Под конец он отказался от своих планов и сбежал на курорт в Пиренеях, чтобы восстановить силы. Гуляя в горах, он достиг границы и окинул взглядом землю обетованную (куда ему суждено было попасть лишь через шестнадцать лет), а кроме того, поупражнялся в испанском языке. «Испанцы с трудом понимают меня, — писал он Эдварду Коллину, — вам было бы интересно послушать. Смелости у меня хватает».
Он повернул домой и по дороге опять долго пробыл в Германии, но, несмотря на бесчисленные выражения почтения и внимания, ему было не очень уютно. Он чувствовал себя усталым и нервным. Во время путешествия он особенно усердно работал над жизнеописанием, которое должно было предварять немецкое собрание сочинений, а кроме того, его очень измотали трудности дороги по летней жаре южной Европы. Его также мучило, что он замечает постепенно нарастающий датско-немецкий кризис и некоторую неприязнь к Дании; он подозревал, что это принесет горестный конфликт для него, который любил свою родину и имел верных друзей в Германии.
Однако по возвращении домой в октябре 1846 года после почти годового отсутствия ему, к счастью, пришлось думать о другом. Он был поглощен новыми произведениями, в частности романом «Две баронессы», и изучением английского языка. Дело в том, что в Англии начал возникать интерес к его книгам. Уже в 1845 году были переведены три первых романа, вскоре последовали переводы сказок и немецкого жизнеописания, и он решил, что пора показаться там самому. Как и в Германии, появление наверняка повысило бы интерес и к его личности, и к творчеству.

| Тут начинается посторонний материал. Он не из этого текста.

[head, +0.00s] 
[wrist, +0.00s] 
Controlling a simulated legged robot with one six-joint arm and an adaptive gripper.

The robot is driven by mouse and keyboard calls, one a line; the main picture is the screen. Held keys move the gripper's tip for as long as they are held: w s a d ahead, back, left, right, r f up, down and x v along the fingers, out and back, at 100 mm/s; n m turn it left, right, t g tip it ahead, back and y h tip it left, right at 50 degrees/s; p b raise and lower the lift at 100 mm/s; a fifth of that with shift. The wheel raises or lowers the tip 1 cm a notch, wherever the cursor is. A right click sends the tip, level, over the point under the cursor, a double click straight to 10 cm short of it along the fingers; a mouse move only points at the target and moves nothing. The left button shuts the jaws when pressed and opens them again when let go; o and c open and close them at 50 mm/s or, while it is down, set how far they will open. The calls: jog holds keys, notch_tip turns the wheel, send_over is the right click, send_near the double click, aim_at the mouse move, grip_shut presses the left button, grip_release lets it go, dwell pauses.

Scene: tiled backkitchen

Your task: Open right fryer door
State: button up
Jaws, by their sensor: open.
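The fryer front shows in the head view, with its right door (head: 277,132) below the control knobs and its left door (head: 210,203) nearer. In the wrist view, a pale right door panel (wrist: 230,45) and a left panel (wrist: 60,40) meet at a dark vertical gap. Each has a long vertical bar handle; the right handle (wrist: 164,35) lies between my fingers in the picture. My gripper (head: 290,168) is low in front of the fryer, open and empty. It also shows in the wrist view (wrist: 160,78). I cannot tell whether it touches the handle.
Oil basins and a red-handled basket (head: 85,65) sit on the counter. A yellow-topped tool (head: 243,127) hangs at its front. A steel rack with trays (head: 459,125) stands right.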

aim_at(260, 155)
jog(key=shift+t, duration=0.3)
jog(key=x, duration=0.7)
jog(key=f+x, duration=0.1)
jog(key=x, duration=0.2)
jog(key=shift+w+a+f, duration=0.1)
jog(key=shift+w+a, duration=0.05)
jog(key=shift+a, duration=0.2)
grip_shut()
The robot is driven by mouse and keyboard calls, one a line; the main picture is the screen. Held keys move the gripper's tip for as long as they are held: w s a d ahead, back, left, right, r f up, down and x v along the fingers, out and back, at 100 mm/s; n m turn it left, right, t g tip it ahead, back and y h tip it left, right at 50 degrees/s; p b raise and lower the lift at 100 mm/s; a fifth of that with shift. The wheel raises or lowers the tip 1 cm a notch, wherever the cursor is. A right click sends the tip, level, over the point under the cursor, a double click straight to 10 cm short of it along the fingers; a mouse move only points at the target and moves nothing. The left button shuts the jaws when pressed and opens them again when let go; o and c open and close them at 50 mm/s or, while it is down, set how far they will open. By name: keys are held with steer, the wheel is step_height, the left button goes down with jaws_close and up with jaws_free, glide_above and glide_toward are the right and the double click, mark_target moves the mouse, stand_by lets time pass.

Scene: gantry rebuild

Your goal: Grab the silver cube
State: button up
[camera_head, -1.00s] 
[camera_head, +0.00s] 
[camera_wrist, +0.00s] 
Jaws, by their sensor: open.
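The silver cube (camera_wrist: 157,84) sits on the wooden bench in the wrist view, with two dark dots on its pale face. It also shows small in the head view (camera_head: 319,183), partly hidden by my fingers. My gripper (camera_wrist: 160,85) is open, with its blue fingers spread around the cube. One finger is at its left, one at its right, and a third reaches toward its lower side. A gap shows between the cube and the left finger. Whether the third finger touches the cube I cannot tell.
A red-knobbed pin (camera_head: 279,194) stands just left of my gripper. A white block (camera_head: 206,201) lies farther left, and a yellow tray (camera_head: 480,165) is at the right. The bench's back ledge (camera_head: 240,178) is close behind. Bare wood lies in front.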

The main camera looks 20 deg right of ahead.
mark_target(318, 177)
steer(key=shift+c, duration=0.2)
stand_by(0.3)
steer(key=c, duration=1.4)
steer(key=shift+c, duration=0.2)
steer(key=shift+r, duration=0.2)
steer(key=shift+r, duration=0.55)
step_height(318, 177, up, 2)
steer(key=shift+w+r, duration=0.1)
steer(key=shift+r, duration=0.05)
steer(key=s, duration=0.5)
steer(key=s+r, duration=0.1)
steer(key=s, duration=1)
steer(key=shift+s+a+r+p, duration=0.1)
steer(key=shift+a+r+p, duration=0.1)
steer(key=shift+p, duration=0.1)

В июне 1847 года он двинулся в путь через Голландию, где его книги были известны уже давно и где его, в частности, чествовали и славили на большом празднике искусств в Гааге. Он был полон благодарности, но ничуть не удивлен. Постепенно он привык считать себя европейской величиной. Но когда в конце июня он прибыл в Лондон, прием превзошел все его ожидания. Датский посланник посвятил ему все свое время и ввел в самые избранные круги лондонской аристократии. «Герцоги, епископы, ученые, виднейшие в мире люди разговаривают со мной так, словно я выдающаяся личность», — пораженный, писал он домой. Где бы он ни появлялся, его тут же окружали люди, желающие с ним познакомиться, он приобрел новых знаменитых друзей, которые тоже приглашали его к себе. Это был водоворот обедов, ужинов и приемов; подобного ему еще не приходилось видеть. Андерсен провел в Лондоне шесть недель, и за это время праздники и торжества его чуть не уморили. Слава радовала его, но он должен был признать, что за нее приходится дорого платить. Ужасно много сил отнимали встречи с таким количеством людей, да еще беседы по-английски; вероятно, это было утомительно также для англичан, потому что его английский язык был так плох, что Диккенс, которого он посетил, попросил его говорить по-датски, так легче было понимать. В виде передышки он, несмотря на сильный страх перед железнодорожными катастрофами, согласился поехать в Шотландию в гости к своему лондонскому банкиру, но отдыха не получилось, потому что и там продолжались изнурительные торжества. Под конец он так устал, что вынужден был отказаться от приглашения посетить королеву Викторию и принца Альберта, которые находились в охотничьем замке в Шотландских горах. Он повернул назад и, чтобы отдохнуть, спасся бегством в Германию, а в сентябре вернулся в Копенгаген.